After some days exploring the city we decided to head off (pardon the pun) upriver in a longboat and stay with the native people of the interior the Iban people. Even by Malaysian standards Sarawak has an extraordinary mix of peoples: the largest ethnic group is neither Chinese (26%) nor Malay (21%), but the Iban (29%). The Iban have long since been acknowledged as the fiercest headhunters on Borneo. Back in the bad old days, an Iban lad couldn't hope for the hand of a fair maiden without the shrunken head of an enemy to call his own, and bunches of totemic skulls still decorate the eaves of many a jungle longhouse. Fortunately for visitors, headhunting hasn't been practiced for a while, although some of the skulls date from as late as World War II when, with British support, Iban mercenaries fought against the occupying Japanese. If you've seen The Sleeping Dictionary you'll get some idea of the feeling of the place.
We stayed in a longhouse three days, learning how to use both bow and arrow and blow pipes and track the forest for game. We cooked our kill over large pit fires when it was wild boar and over the kitchen wok when we were unsuccessful and had to eat the village chickens instead. Every afternoon the tropical monsoon rain would pelt down and we were taught the rather neat trick of hacking of a super large leaf (like an elephants ear plant) with our machetes to use as the local version of an umbrella.

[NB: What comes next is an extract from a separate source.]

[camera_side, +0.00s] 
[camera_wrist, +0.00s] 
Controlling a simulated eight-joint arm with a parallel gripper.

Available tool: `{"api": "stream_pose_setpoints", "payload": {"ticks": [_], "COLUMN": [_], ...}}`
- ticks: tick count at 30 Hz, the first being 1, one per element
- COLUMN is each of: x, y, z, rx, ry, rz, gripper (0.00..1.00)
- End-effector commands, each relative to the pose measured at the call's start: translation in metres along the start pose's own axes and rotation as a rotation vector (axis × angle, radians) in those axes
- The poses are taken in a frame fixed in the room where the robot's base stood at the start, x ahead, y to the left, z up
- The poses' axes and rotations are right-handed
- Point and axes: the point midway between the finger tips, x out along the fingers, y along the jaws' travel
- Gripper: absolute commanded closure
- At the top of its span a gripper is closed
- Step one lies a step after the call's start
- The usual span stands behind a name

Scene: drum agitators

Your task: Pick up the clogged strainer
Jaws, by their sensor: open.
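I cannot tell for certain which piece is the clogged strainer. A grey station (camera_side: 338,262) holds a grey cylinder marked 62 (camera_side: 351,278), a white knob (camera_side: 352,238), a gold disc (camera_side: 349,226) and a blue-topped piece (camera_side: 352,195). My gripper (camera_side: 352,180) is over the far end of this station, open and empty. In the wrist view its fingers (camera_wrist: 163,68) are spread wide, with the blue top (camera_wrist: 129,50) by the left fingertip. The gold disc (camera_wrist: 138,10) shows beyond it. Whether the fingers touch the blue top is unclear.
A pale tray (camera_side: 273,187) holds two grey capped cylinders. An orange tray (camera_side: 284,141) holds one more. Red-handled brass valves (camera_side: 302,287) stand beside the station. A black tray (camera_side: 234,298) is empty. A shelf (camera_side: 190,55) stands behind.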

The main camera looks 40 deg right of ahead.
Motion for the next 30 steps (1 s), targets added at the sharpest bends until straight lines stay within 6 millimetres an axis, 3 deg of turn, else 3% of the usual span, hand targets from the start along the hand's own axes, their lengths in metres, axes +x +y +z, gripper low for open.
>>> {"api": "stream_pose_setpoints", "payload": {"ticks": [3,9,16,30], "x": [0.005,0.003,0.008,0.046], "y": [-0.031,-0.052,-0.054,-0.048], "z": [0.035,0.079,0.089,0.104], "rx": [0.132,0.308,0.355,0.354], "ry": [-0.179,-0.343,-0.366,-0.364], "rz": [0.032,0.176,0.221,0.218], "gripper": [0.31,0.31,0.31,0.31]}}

Inside the longhouses women would sleep in one area and men in another. If a young man fancied a girl he would come and steal her away from the sleeping area and lay claim to her if you know what I mean ;) The chief of the longhouse proudly displayed the skulls suspended in baskets from the ceiling of the tribes past victims and showed of the tattoos on his legs marking each head he'd taken. Even though I wrote above that the practice was supposedly stopped after WWII, we noticed some of the younger men did actually still display two or three tattoos on their legs. When I asked one them about this he just stared into my eyes and his lips slowly curled into a smile.